The assignment starts with my serial implementation of a brute force attack:

Parallelize this program so that it will search for a specified number of keys using a specified number of threads. My implementation does the following:

<randal@rio:/Users/randal/class/420/P1.MergeSort> java BruteForceDES
Usage: BruteForceDES #threads key_size_in_bits
<randal@rio:/Users/randal/class/420/P1.MergeSort> java BruteForceDES 2 20
Generated secret key 798711
Thread 0 Searched key number 0 at 0 milliseconds.
Thread 1 Searched key number 600000 at 1803 milliseconds.
Thread 0 Searched key number 100000 at 2204 milliseconds.
Thread 1 Searched key number 700000 at 3384 milliseconds.
Thread 0 Searched key number 200000 at 3783 milliseconds.
Thread 1 found decrypt key 798711 producing message: Johns Hopkins afraid of the big bad wolf?
Thread 1 Searched key number 800000 at 4891 milliseconds.
Thread 0 Searched key number 300000 at 5292 milliseconds.
Thread 1 Searched key number 900000 at 6426 milliseconds.
Thread 0 Searched key number 400000 at 6801 milliseconds.
Thread 1 Searched key number 1000000 at 7925 milliseconds.
Thread 0 Searched key number 500000 at 8309 milliseconds.
Final elapsed time: 9045

You should make sure that your threads have no shared state, variables, or objects. For example, make sure to create a separate SealedDES object for decryption in each thread. Do not use a single encryption/decryption object shared among all threads.

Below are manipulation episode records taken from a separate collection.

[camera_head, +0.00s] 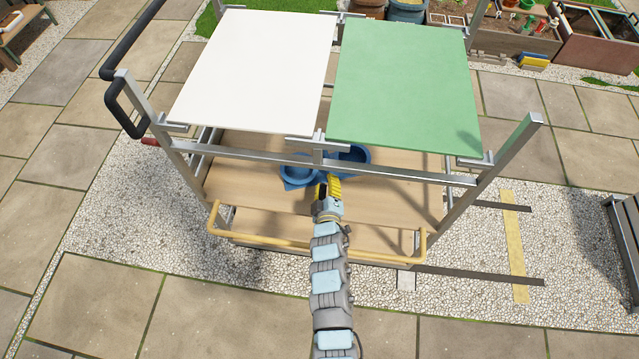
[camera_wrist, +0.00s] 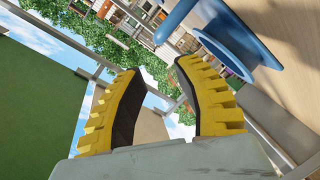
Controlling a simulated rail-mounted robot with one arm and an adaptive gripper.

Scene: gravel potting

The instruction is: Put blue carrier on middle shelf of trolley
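The blue carrier (camera_head: 298,174) has two round cups and sits on the wooden middle shelf (camera_head: 245,185) of the trolley, under the top panels. The top panels partly hide its rear cup. My gripper (camera_head: 330,184) is at the carrier's front side, between the top and bottom levels. In the wrist view, its yellow fingers (camera_wrist: 160,95) stand apart with nothing between them. The carrier (camera_wrist: 225,38) shows there beyond the fingertips, apart from them, against the wood. Whether the gripper touches it cannot be told from the head view.
A white panel (camera_head: 258,62) and a green panel (camera_head: 405,85) cover the top of the trolley. Metal posts and a front bar (camera_head: 390,173) frame the shelf opening. A yellow rail (camera_head: 300,246) runs along the lower front. Raised garden beds stand at the back right.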

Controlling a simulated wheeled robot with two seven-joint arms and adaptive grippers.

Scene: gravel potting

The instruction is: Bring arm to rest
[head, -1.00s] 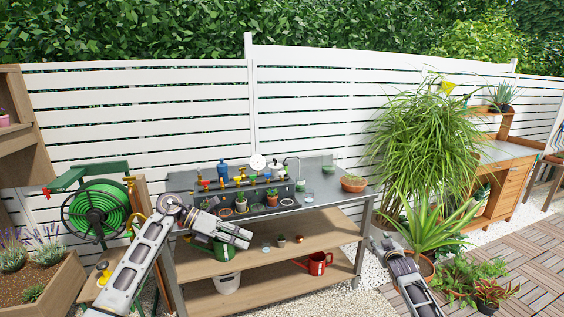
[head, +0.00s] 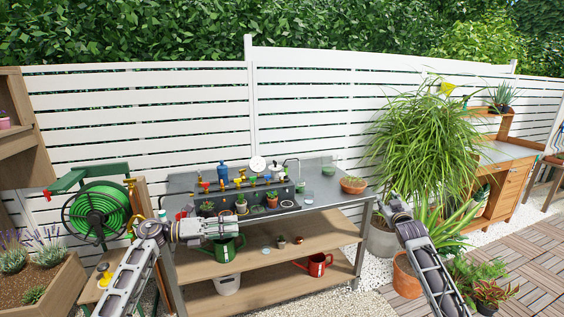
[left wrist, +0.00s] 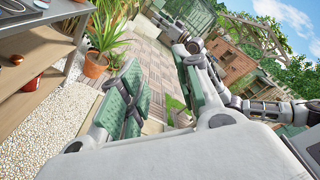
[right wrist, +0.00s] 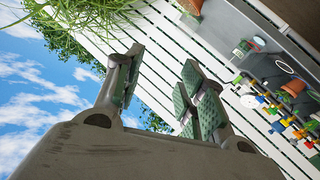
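My left gripper (head: 234,228) reaches across the front of the potting bench (head: 336,198) in the head view, over the bench's left part. In the left wrist view (left wrist: 158,88) its green-padded fingers stand apart with nothing between them. My right arm (head: 428,262) rises from the lower right in the head view, to the right of the bench. I cannot make out its gripper there. In the right wrist view the right gripper (right wrist: 160,68) has its fingers apart, with no object held between them.
Tall plants (head: 425,145) stand right of the bench, a hose reel (head: 97,210) left.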

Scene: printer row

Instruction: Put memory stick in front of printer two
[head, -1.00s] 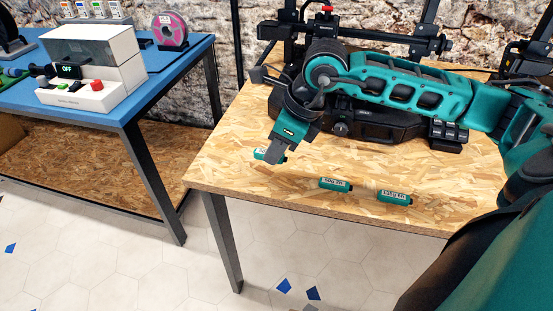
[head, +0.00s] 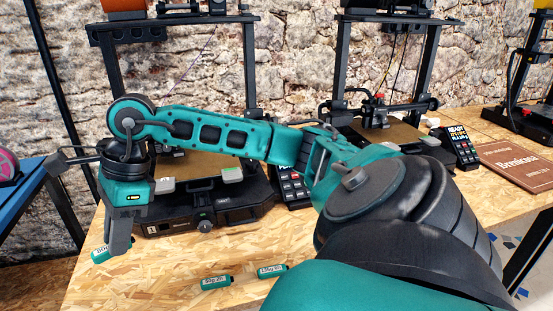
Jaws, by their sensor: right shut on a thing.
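A teal memory stick (head: 100,254) with a white label lies at the left part of the wooden table; the label is only partly readable. My right gripper (head: 117,248) points down and is shut on this stick; its fingers hide part of it. Two more teal sticks with white labels, one (head: 216,282) and another (head: 259,272), lie on the table at the front. The nearest printer (head: 206,212) bears a 1 on its front. A second printer (head: 384,128) stands to its right, partly hidden behind my right arm; I see no number on it. My left gripper is out of view.
A black keypad stands beside each of these two printers, one (head: 290,188) partly behind my arm and one (head: 461,148) farther right. A brown book (head: 518,166) lies on the table (head: 150,290). Another printer (head: 530,105) stands at the far right.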

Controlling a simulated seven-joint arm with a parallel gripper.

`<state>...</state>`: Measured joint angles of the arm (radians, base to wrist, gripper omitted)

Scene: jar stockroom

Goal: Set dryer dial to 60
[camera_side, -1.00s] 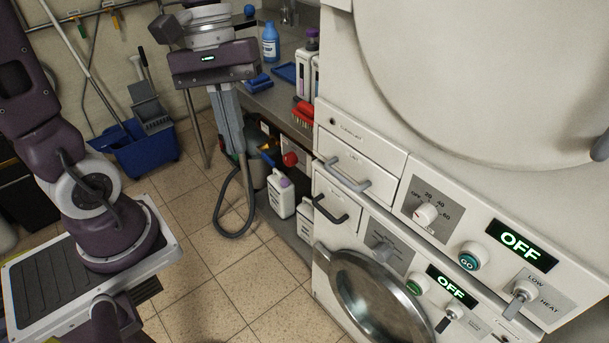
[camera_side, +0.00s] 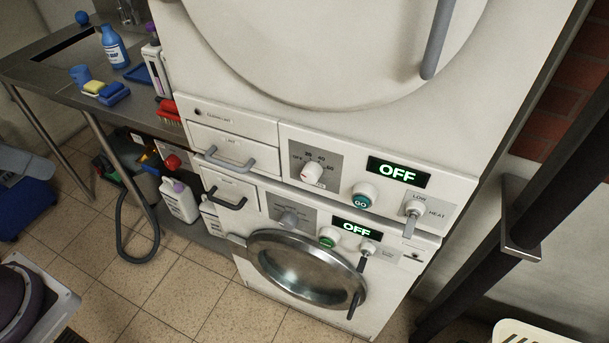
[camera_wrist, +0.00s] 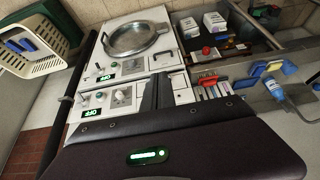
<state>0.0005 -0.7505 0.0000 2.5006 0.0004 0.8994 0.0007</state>
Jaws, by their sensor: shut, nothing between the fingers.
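The dryer dial (camera_side: 311,172) is a white knob on a grey plate marked OFF, 20, 40 and 60. Its exact pointer direction is too small to read. The dryer display (camera_side: 398,172) beside it reads OFF in green. In the wrist view, the dryer dial (camera_wrist: 122,95) shows on its plate, left of my fingers. My gripper (camera_wrist: 158,88) is shut and empty, its grey fingers beyond the purple body, apart from the dial as far as I can tell. In the side view my gripper is out of frame.
The GO button (camera_side: 365,195) and heat switch (camera_side: 415,210) sit right of the dial. Drawer handles (camera_side: 228,160) stick out at left. Below are a washer dial (camera_side: 289,219) and a round washer door (camera_side: 308,268). A counter (camera_side: 60,70) with bottles stands left.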

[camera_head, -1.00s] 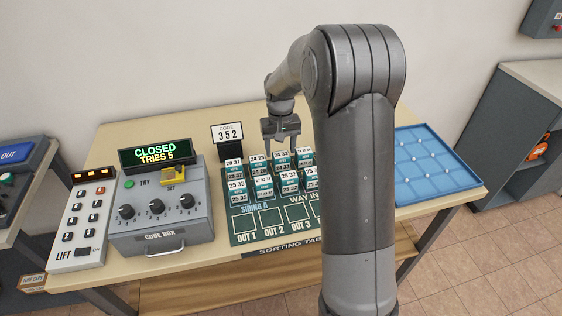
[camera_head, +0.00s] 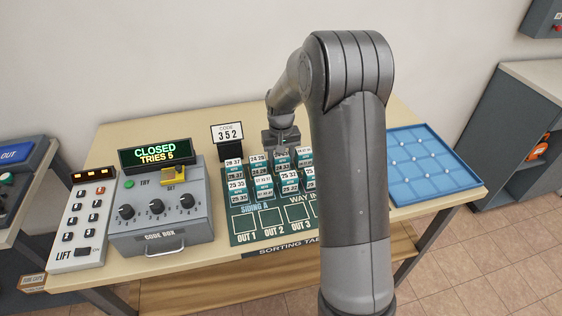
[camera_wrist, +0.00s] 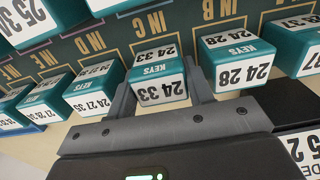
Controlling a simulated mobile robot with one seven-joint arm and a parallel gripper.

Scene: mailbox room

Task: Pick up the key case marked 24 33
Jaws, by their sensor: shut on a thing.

You should only encrypt the plaintext once and distribute the encrypted object to all your threads. This is similar to the building of the filter / data arrays in project 1 (which were never included in the timing for your experiments).

Part 2: Brute Force a DES Key Analysis

  1. For reasonable parameters and for however many cores you have on the system, measure the weak scaling of this program. (Note: There will be a lecture on weak scaling on March 27th).

    a. Produce a scaling chart and interpret/describe the results. Please use charts with correctly labelled axes and ticks. Is the scaling constant?

    b. Extrapolating from your scaling analysis, how long would it take to brute force a 56 bit DES key on a machine with 64 cores? Explain your answer.